Specifically, all organisations have a vision (or goal) articulated at two levels – global (such as the one above) and local (such as the one on environmental responsibility of Apple which states – ‘…reduce our impact on climate change, find ways to use greener materials ….’
To take another example, all governance institutions across the world have two levels of vision statements global, e.g. improve the security of its citizens and local, e.g. reducing corruption at the citizen interface level to create employment opportunities.

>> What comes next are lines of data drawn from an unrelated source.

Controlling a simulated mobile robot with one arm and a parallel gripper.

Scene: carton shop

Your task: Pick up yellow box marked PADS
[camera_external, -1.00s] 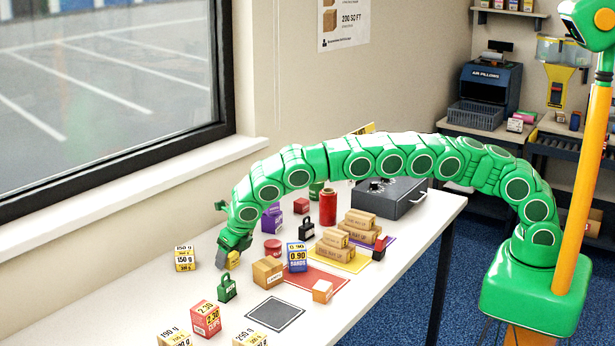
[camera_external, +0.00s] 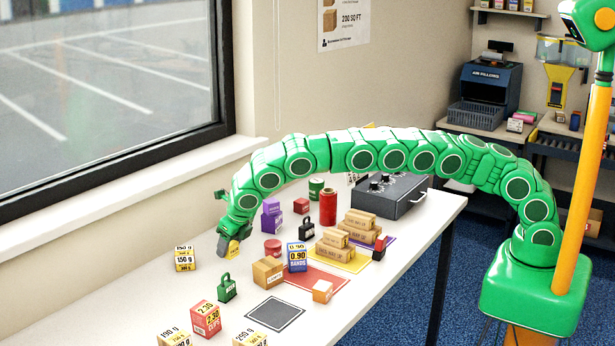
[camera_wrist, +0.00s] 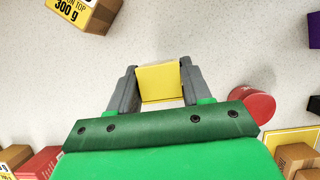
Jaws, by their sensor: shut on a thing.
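The yellow box (camera_wrist: 160,82) sits between the two grey fingers of my gripper (camera_wrist: 153,88) in the wrist view, and the fingers are shut on it. Its visible face is plain yellow; no PADS marking can be read. In the external view my gripper (camera_external: 230,248) is at the end of the green arm, over the left part of the white table, with the yellow box (camera_external: 233,249) small and mostly hidden in it. It appears slightly above the table.
A 150 g box (camera_external: 185,258) stands left of my gripper, a green weight (camera_external: 227,288) in front of it. A cardboard box (camera_external: 268,271), a blue BANDS box (camera_external: 297,258) and a red round item (camera_external: 272,247) stand to the right. Bare table lies between.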

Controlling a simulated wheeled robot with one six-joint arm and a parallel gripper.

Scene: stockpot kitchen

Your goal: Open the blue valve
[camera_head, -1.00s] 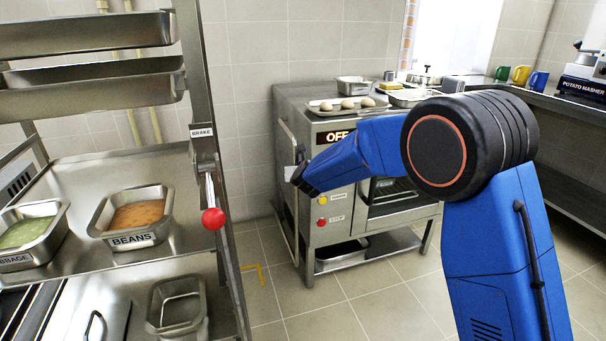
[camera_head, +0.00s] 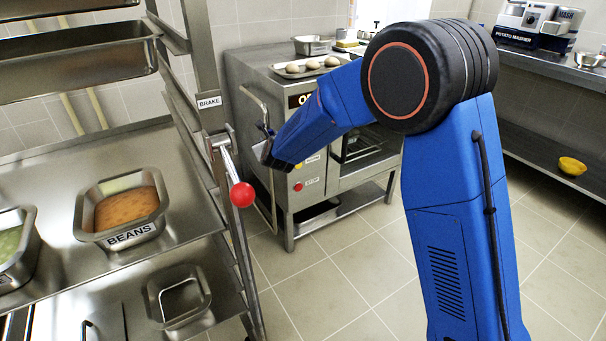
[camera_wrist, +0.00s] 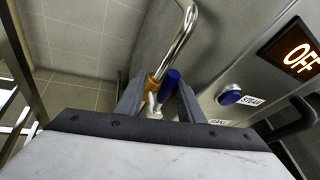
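The blue valve (camera_wrist: 170,80) shows in the wrist view as a short blue handle beside a brass fitting (camera_wrist: 153,84) at the foot of a bent steel pipe (camera_wrist: 180,40). My gripper (camera_wrist: 158,98) is open, with its two dark fingers apart on either side of the handle and fitting. I cannot tell whether either finger touches them. In the head view my gripper (camera_head: 263,146) is at the left front corner of the steel oven (camera_head: 312,212), below the bent pipe (camera_head: 252,98).
The oven has a lit OFF display (camera_wrist: 298,52) and a blue STEAM button (camera_wrist: 230,95) near my gripper. A steel rack with a red-knobbed brake lever (camera_head: 242,195) and a BEANS pan (camera_head: 122,236) stands left. The floor (camera_head: 350,270) ahead is open.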

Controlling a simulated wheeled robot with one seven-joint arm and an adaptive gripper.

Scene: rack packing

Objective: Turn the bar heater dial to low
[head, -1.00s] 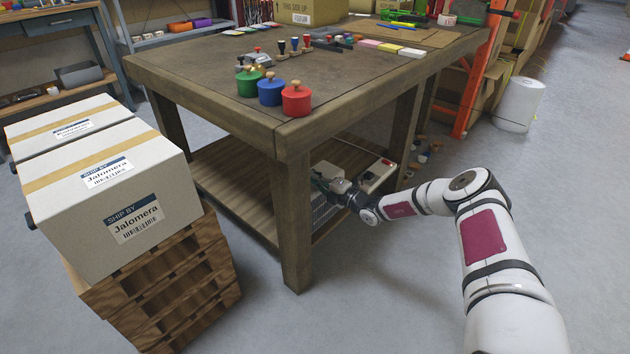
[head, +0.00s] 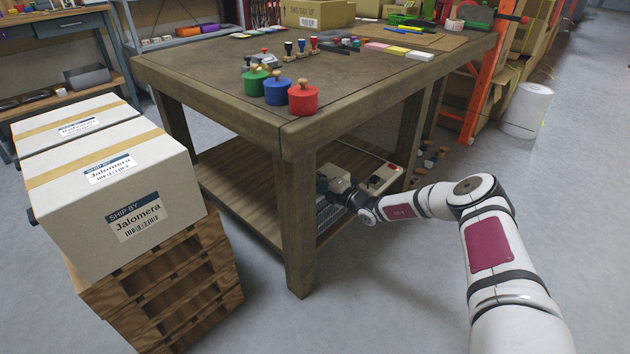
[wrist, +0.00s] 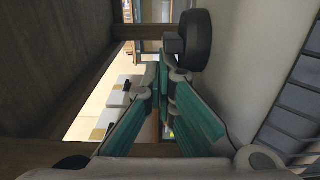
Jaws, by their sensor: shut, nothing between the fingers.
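The bar heater (head: 328,217) stands on the lower shelf of the workbench, mostly hidden behind a bench leg and my arm. In the wrist view its pale body (wrist: 240,75) fills the right side, with a dark slatted grille at the far right. The round black dial (wrist: 196,40) sticks out from the pale face. My gripper (wrist: 168,48) is shut and empty, its teal fingers together. Its tips are right beside the dial on its left; I cannot tell whether they touch it. The dial's setting marks are not readable. In the head view my gripper (head: 328,181) is small and partly hidden.
The workbench top (head: 215,88) and its front leg (head: 298,235) frame the space around my arm. A box with a red switch (head: 386,178) sits on the lower shelf right of the heater. Cartons (head: 160,185) on a wooden pallet (head: 165,285) stand left.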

The global goal helps define the raison d’etre, the primary reason for ‘being in business’ – the top-down linkage while the local goal helps to define the priorities of the sub-units – the bottom-up linkage.
Carrying on the analogy, every school should also have two levels of vision –
- ‘global’, i.e. the common goal for all schools (e.g. the goal of education for overall development) and
- ‘local’, i.e. the specific goal of a school based on the particular demographics of the parent pool (e.g. in a largely rural school academic performance may get an overriding priority, at the cost of some activities for overall development);
Importantly, the local goal is a school’s way to stay on course to achieve the global goal!

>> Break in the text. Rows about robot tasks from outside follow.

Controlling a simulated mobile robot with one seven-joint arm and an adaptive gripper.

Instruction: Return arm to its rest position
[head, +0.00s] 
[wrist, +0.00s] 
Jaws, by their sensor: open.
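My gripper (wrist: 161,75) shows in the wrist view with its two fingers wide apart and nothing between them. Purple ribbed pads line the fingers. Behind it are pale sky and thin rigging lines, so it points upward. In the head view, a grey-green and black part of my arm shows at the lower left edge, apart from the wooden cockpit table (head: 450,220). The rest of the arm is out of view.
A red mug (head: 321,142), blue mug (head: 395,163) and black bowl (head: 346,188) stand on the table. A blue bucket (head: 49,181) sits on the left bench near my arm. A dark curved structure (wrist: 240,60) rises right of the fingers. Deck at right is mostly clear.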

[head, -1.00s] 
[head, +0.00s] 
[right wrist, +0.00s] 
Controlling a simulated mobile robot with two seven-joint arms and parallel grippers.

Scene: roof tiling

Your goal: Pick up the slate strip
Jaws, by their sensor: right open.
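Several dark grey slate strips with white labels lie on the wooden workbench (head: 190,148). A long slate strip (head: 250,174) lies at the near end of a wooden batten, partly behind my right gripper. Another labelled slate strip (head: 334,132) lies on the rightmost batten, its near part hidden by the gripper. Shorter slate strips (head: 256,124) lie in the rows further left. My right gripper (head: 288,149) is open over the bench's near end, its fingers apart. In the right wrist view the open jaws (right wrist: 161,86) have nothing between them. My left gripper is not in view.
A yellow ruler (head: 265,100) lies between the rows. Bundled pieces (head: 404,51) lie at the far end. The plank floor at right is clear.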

The global goal of schools can actually be worded as “guarantee of overall development of every student”! The local variation would be about the strategy to reach the goal based on parent pool, teacher resources and the infrastructure.

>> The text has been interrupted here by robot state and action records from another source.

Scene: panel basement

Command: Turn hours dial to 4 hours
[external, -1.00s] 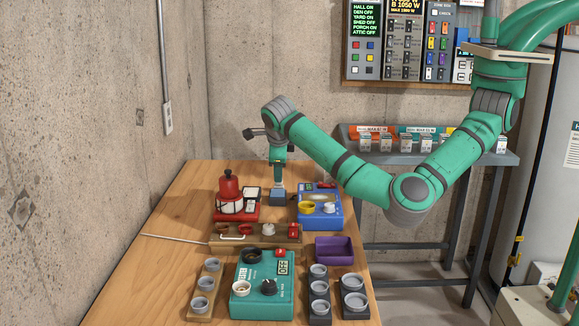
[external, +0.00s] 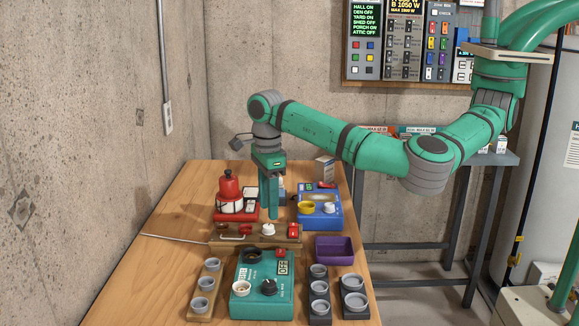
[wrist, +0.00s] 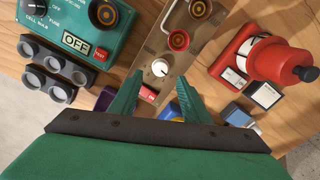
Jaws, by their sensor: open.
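A white round dial (external: 268,229) with a dark pointer mark sits on a wooden board (external: 257,239). The dial also shows in the wrist view (wrist: 160,67); no hour marks are legible. My gripper (external: 269,214) points down above the board, near the dial. In the wrist view my gripper (wrist: 160,80) is open and empty, with the dial just beyond and between its fingertips. I cannot tell whether it touches anything.
A teal box (external: 262,305) with an OFF display, cups in holders and a purple tray (external: 334,249) stand in front. A red lantern-like device (external: 230,190) and a blue box (external: 322,219) are close behind the board.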

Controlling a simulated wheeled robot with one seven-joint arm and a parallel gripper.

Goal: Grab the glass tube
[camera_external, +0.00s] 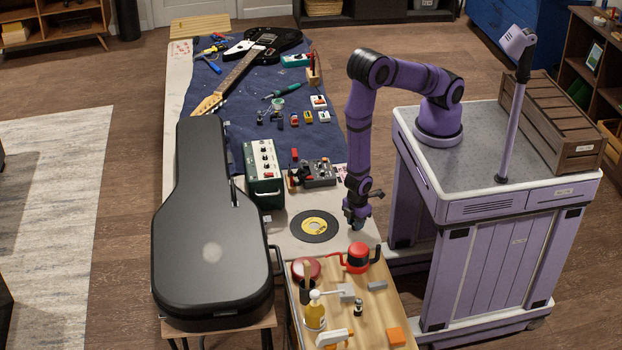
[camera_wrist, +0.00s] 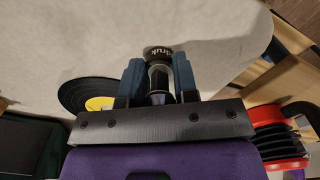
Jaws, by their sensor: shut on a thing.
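My gripper (camera_external: 357,217) is low over the right edge of the pale worktop, to the right of the record. In the wrist view, the two blue fingers of my gripper (camera_wrist: 158,74) are closed on the sides of a small upright cylinder. It has a dark round end with white letters and a pale, shiny band below, and appears to be the glass tube (camera_wrist: 158,66). Its lower part is dark between the fingers. In the external view the tube is hidden by the gripper or too small to make out.
A black record with a yellow label (camera_external: 314,226) lies left of my gripper. Pedals (camera_external: 319,174) and a green amplifier (camera_external: 264,173) are behind left. A large guitar case (camera_external: 213,250) fills the left.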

How should schools create vision statements?
The global (‘institutional’) goal need not be recreated by any school – it is the inherent mandate for the institution called schools. As stated above, the global goal of schools could be ‘guarantee of overall development of every student’.
The local goal will have to be developed by educating all the stakeholders about the institutional goal and then mediating exchange of views among all the stakeholders about how to best achieve the global goal(s) within the context of a school.
Mediating (meaningful) exchange among all, unfortunately, requires strong democratic functioning of institutions. Schools in India are not really models of democracy. As a result ‘local vision statements’ in Indian schools (and in many other countries too) are simply too esoteric and imprecise, adversely affecting their quality benchmarks and achievements.
Creating effective vision statement for schools requires significant democratisation of schools’ decision making processes!